Secrets et dissimulations : le grand mal britannique
Le secret est vraiment le grand mal britannique. Lorsque j’ai commencé à exercer ma profession d’avocate à Londres, représentant les prisonniers de Guantanamo et les survivants des actes de torture perpétrés par la CIA, je ne pouvais imaginer, en tant qu’Américaine, que le département de la Défense et la CIA – les « types » qui avaient de fait torturé mes clients – mettraient plus de preuves à ma disposition dans les tribunaux américains que ne le feraient jamais leurs anciens camarades du MI6 en Angleterre.
Cela a-t-il vraiment à voir avec la sécurité du royaume, ou est-ce davantage de l’embarras ?
Mais il en était ainsi. Dans les tribunaux américains, j’ai pu visionner des vidéos montrant mon client nourri de force. J’ai pu présenter aux juges dans leurs menus détails des informations classifiées sur les extraditions. En dépit des atermoiements de la CIA, au fil du temps, les preuves officielles de la torture américaine se sont accumulées. Cet automne, deux anciens prestataires de la CIA – les psychologues qui ont conçu le programme de torture – seront jugés en audience publique.
Ceci, en dépit de toute notre brutalité, est un point en la faveur des Américains. Les excès sont exposés.

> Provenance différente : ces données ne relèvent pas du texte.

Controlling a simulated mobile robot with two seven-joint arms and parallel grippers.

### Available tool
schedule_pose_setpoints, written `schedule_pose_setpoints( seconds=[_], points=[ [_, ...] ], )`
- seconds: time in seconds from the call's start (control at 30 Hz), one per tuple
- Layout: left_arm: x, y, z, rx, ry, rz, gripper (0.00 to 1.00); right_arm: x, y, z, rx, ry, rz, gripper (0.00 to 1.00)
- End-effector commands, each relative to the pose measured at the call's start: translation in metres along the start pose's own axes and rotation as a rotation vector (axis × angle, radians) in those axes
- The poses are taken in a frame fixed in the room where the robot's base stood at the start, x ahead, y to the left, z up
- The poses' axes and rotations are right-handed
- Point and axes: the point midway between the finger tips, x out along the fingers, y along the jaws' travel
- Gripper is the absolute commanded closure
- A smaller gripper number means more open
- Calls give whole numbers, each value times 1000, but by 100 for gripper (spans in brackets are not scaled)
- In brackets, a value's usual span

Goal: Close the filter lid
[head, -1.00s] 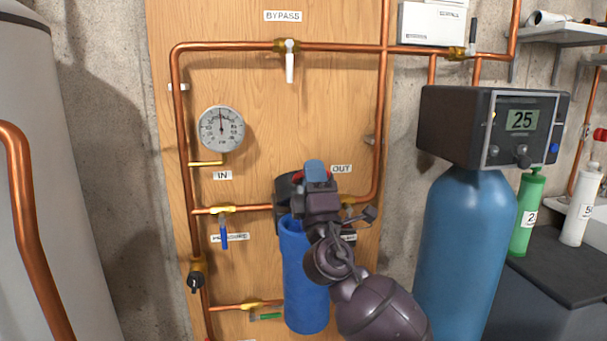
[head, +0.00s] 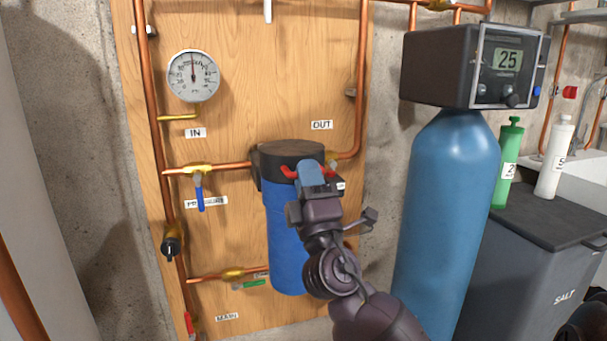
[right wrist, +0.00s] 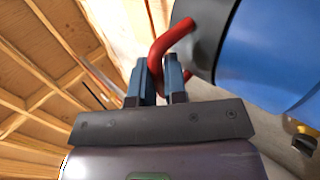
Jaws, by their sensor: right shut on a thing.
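The filter has a blue cylindrical housing (head: 283,240) with a black lid (head: 290,150) on top, mounted on the wooden panel. A red handle (head: 289,172) sticks out at the front of the lid. My right gripper (head: 311,174) is in front of the lid, its blue-grey fingers shut on the red handle and hiding its middle. In the right wrist view the bent red handle (right wrist: 172,40) runs from the dark lid into the space between the fingers (right wrist: 158,80). The lid sits on the housing; any gap is too small to tell. My left gripper is not in view.
Copper pipes (head: 155,110) and a pressure gauge (head: 193,76) are left of the filter. A blue tank (head: 447,210) with a control head (head: 440,68) stands close on the right. A dark salt bin (head: 530,240) with green and white bottles is farther right.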

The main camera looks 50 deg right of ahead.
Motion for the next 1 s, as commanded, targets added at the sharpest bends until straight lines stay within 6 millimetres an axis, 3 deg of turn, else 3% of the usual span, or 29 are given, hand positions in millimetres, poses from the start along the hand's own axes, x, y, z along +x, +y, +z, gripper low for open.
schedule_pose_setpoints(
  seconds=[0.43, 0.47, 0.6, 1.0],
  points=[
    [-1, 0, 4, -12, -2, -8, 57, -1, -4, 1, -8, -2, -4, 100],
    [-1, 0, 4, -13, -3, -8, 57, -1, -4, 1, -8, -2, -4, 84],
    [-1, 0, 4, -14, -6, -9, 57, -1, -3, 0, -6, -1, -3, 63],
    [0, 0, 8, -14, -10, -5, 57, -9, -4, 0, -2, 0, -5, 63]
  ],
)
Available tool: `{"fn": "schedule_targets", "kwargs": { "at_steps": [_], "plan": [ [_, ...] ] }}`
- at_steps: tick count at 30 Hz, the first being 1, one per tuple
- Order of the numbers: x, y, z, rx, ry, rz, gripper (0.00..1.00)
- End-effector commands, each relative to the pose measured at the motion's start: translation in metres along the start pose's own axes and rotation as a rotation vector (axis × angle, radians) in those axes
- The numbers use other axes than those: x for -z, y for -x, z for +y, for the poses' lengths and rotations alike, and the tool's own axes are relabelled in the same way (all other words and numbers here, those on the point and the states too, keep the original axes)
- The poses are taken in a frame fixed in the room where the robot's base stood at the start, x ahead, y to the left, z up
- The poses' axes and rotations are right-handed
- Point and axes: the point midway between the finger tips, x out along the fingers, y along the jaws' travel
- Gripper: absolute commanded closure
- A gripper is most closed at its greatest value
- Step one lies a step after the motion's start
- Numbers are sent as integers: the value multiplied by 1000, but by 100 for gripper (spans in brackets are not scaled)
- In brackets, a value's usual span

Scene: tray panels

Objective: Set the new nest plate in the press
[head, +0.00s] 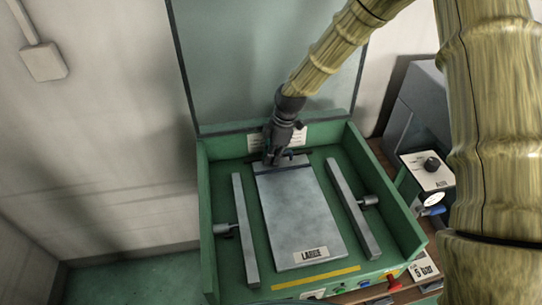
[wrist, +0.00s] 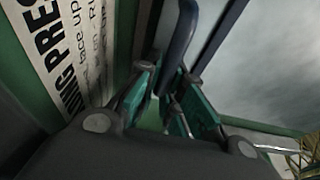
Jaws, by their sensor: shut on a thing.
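The nest plate (head: 300,215) is a flat grey plate with a "LARGE" label at its near end. It lies between two grey bars in the green press bed (head: 345,278); I cannot tell whether it rests fully on the floor of the bed. My gripper (head: 276,161) is at the plate's far end, pointing down. In the wrist view my gripper (wrist: 170,95) is shut on a dark blue bar, seemingly the plate's handle (wrist: 178,40). The grey plate surface (wrist: 265,70) shows to the right. The grip itself is partly hidden.
The left bar (head: 245,230) and right bar (head: 354,208) flank the plate, each with a knob on its outer side. Green walls enclose the bed. A panel with buttons and a red knob (head: 394,284) is at the front.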

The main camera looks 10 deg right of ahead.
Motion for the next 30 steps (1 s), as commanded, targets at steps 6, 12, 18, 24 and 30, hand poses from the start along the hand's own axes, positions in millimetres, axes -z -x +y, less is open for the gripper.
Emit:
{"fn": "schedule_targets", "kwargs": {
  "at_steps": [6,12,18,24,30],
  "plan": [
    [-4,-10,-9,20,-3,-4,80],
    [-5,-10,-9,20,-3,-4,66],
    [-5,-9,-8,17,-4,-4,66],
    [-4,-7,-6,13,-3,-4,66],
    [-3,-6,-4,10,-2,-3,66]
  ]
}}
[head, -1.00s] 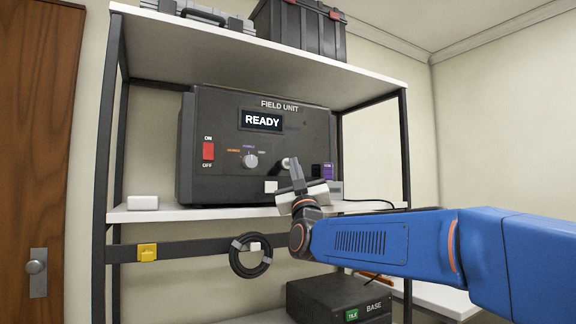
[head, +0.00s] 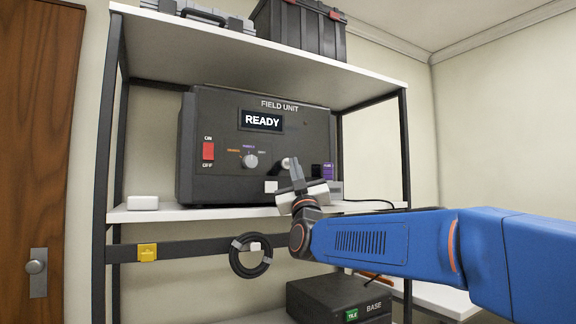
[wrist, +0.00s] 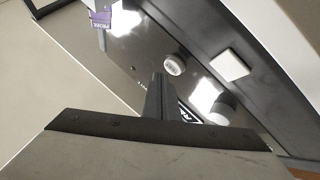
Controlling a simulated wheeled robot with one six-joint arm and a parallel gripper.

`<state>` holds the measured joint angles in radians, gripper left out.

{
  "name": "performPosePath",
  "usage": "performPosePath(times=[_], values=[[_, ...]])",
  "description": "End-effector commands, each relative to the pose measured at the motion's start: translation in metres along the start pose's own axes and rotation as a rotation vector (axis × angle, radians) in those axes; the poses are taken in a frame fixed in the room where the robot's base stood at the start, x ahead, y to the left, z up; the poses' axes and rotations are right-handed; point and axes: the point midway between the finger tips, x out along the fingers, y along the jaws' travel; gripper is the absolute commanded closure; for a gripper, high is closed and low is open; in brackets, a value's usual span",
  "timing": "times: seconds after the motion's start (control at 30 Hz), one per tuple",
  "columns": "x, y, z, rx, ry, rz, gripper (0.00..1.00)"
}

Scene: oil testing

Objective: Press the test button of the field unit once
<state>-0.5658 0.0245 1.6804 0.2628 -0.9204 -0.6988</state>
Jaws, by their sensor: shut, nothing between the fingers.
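The dark field unit (head: 225,180) stands on the middle shelf, and its display (head: 262,121) reads READY. Its panel has a red ON/OFF switch (head: 208,151), a selector knob (head: 250,161), a white square (head: 271,186) and a small round pale button-like part (head: 286,162). That round part (wrist: 174,65) and the square (wrist: 230,65) also show in the wrist view. I read no label naming the test button. My gripper (head: 295,162) is shut and empty, in front of the panel just right of the round part. Its fingers (wrist: 158,80) appear apart from that part in the wrist view.
A purple-labelled item (head: 327,171) is at the panel's right edge. A white box (head: 143,202) lies on the shelf at left. A coiled black cable (head: 250,256) hangs below. The upper shelf (head: 240,45) holds cases, and a BASE box (head: 338,299) stands low.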

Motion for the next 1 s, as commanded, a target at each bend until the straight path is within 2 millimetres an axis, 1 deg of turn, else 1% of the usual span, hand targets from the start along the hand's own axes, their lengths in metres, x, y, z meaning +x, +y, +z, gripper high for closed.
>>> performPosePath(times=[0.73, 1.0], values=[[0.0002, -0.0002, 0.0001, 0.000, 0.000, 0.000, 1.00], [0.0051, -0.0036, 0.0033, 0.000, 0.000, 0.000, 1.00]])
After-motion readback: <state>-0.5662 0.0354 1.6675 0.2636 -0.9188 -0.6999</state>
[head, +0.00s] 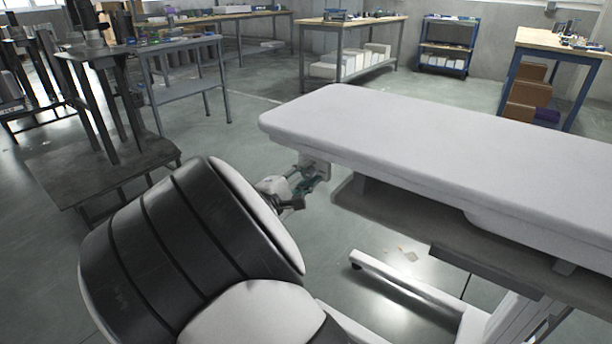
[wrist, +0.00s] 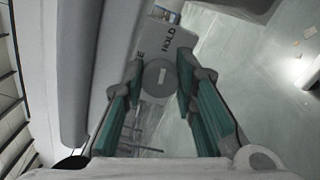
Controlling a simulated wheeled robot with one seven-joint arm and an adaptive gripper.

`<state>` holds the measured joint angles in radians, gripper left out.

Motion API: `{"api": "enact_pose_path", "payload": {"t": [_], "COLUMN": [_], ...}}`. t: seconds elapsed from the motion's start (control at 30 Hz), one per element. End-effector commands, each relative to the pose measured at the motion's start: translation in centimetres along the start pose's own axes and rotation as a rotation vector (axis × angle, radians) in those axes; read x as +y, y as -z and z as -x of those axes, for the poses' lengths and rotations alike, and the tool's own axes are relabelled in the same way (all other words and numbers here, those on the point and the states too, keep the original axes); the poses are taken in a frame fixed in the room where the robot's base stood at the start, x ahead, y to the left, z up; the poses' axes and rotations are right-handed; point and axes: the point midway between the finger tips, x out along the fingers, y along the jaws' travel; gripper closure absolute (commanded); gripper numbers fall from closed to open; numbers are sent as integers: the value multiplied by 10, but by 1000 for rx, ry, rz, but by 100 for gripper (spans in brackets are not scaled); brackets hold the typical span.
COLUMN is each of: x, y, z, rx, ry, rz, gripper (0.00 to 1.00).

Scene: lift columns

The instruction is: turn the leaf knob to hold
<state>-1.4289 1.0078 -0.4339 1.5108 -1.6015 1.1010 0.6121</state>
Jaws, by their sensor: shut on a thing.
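The leaf knob (wrist: 158,82) is a round grey disc with a short pale mark, on a light plate (wrist: 152,40) under the table's edge. The word HOLD is printed above it to the right, and a partly covered word ending in E is to the left. The mark stands nearly upright in the picture; I cannot tell which word it lines up with. My gripper (wrist: 160,76) has its teal-padded fingers on both sides of the knob, shut on it. In the head view my gripper (head: 292,192) is at the near end of the table, partly behind my arm.
The white padded tabletop (head: 430,135) fills the right, on a pale column and base leg (head: 405,287). A dark stand (head: 100,165) is at the left. Workbenches (head: 350,35) line the back. The floor between is mostly clear.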

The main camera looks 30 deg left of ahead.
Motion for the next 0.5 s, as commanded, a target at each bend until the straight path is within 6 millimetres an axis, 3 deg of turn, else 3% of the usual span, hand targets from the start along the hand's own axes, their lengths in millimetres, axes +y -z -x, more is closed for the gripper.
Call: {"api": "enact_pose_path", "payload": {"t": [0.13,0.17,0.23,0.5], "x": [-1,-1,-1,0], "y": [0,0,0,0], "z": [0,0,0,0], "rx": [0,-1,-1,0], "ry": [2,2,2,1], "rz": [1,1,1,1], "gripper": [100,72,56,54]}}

Certes, une querelle inepte persiste aux États-Unis : la torture fonctionne-t-elle ? Devrions-nous la remettre à l’ordre du jour ? Mais au moins, le débat est alimenté par un dossier détaillé et public. Tel que l’a déclaré le président Obama en 2014, lorsque le Sénat a publié plus de 50 pages sur la torture de la CIA : « Lorsque nous commettons des erreurs, nous les admettons ».
Éviter toute culpabilité
Le contraste avec l’agence sœur de la CIA au Royaume-Uni ne pourrait être plus saisissant. Pendant des années, le MI6 et le gouvernement du Royaume-Uni ont cherché à se présenter comme des partenaires malgré eux dans les « extraditions ». Or, il y a un petit problème : ils évitent obstinément d’indiquer précisément l’identité de ceux qui, au Royaume-Uni, étaient au courant des actes de torture commis par la CIA, ce qu’ils savaient et à quel moment ils l’ont su.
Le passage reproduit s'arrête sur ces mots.